• Your instructions
Where a line contains the word "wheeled", copy that line.

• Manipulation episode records

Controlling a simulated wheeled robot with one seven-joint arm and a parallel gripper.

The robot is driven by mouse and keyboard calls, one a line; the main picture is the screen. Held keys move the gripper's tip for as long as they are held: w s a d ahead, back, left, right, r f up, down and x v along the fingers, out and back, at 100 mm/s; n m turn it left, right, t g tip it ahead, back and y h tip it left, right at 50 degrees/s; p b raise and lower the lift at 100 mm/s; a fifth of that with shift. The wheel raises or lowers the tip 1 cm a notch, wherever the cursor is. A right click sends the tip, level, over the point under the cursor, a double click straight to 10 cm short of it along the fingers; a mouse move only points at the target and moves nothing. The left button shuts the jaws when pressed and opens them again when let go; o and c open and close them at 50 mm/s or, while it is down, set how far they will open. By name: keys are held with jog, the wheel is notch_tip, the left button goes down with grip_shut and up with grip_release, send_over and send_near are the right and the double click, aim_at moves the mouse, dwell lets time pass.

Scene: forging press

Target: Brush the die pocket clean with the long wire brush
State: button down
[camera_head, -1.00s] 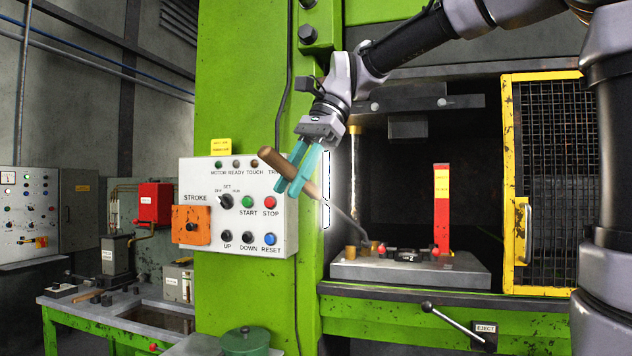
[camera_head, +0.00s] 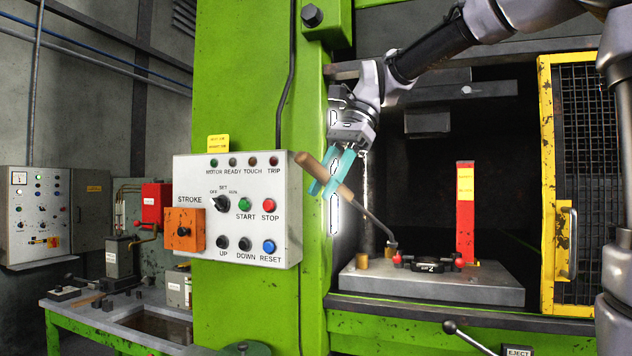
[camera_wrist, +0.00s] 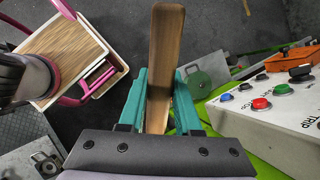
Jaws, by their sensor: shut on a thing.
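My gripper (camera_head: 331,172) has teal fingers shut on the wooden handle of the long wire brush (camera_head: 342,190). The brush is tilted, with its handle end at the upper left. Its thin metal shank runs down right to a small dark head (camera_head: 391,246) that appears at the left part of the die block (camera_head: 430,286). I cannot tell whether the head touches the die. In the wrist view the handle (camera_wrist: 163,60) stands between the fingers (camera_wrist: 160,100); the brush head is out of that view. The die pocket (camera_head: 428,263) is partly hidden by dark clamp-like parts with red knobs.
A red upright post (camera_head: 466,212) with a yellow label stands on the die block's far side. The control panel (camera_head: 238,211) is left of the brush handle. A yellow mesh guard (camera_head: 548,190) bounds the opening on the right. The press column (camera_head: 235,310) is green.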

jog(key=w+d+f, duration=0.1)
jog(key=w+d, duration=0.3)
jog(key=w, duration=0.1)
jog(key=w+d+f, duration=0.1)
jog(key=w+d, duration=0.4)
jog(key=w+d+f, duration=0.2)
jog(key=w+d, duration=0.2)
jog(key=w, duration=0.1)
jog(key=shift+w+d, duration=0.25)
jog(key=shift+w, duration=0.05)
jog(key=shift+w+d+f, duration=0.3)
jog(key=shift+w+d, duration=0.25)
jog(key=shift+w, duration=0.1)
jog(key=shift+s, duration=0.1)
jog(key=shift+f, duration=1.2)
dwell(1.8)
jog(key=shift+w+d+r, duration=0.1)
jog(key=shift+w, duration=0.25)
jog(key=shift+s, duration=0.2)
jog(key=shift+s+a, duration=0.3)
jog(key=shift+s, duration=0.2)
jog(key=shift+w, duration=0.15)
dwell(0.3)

==

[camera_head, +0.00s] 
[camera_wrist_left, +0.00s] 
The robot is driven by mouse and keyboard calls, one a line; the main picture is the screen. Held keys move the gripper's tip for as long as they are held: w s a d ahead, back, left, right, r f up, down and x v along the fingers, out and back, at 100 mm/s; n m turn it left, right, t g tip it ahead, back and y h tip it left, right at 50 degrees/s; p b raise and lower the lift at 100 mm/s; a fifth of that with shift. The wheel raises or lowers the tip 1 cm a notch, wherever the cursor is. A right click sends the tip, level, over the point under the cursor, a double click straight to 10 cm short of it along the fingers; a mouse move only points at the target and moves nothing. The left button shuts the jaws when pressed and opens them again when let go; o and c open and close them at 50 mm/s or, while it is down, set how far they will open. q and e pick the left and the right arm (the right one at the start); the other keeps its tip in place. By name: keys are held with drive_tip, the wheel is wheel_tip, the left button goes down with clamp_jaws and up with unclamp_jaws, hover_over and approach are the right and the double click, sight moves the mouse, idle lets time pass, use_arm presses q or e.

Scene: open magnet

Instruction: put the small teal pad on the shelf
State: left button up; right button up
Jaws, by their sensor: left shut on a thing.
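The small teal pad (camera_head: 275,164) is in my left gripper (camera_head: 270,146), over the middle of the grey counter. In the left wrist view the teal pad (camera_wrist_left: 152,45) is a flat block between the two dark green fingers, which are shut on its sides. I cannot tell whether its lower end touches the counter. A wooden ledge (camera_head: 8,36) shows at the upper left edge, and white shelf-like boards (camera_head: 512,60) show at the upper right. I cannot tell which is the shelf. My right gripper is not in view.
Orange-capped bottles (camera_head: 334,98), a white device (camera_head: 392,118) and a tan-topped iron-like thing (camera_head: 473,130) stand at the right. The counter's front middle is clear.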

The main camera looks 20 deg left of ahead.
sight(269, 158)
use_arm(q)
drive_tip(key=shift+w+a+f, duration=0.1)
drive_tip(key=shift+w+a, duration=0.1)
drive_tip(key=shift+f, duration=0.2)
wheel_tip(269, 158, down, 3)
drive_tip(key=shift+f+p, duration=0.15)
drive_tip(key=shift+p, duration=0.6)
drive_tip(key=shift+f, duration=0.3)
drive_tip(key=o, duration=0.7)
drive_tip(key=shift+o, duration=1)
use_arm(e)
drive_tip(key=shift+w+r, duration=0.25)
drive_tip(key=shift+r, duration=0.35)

==

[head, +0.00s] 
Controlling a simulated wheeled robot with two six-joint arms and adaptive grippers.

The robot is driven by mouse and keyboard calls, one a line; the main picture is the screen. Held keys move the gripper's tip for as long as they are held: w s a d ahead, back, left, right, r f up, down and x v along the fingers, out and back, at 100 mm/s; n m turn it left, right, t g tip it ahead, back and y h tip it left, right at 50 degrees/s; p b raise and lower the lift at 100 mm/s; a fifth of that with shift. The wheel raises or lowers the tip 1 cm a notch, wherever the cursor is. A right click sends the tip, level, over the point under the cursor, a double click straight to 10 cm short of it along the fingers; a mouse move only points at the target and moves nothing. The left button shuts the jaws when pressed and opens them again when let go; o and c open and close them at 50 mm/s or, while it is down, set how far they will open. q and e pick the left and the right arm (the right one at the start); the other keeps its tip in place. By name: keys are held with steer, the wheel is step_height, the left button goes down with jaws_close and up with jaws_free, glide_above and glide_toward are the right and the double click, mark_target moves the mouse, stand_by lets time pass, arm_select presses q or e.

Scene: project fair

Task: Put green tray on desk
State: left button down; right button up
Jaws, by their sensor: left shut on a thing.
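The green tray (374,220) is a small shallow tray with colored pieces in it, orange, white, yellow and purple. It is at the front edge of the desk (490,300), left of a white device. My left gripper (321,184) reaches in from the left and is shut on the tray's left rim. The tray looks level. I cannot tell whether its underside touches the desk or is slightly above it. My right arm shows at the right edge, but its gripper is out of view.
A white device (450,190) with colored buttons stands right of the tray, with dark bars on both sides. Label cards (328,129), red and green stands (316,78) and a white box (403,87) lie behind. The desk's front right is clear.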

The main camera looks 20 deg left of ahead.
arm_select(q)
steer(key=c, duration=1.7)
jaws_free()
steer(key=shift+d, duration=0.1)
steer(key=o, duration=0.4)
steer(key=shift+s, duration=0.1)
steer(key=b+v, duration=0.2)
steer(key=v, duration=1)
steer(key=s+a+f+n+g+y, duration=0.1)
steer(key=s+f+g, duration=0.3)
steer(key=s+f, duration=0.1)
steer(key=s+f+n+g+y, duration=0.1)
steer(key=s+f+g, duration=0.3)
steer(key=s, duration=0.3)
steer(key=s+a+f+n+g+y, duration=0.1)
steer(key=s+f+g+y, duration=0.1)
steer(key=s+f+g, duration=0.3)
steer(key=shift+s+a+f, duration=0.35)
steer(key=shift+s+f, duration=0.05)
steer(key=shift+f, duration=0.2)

• Result below
Controlling a simulated wheeled robot with one seven-joint arm and a parallel gripper.
Controlling a simulated wheeled robot with two six-joint arms and adaptive grippers.

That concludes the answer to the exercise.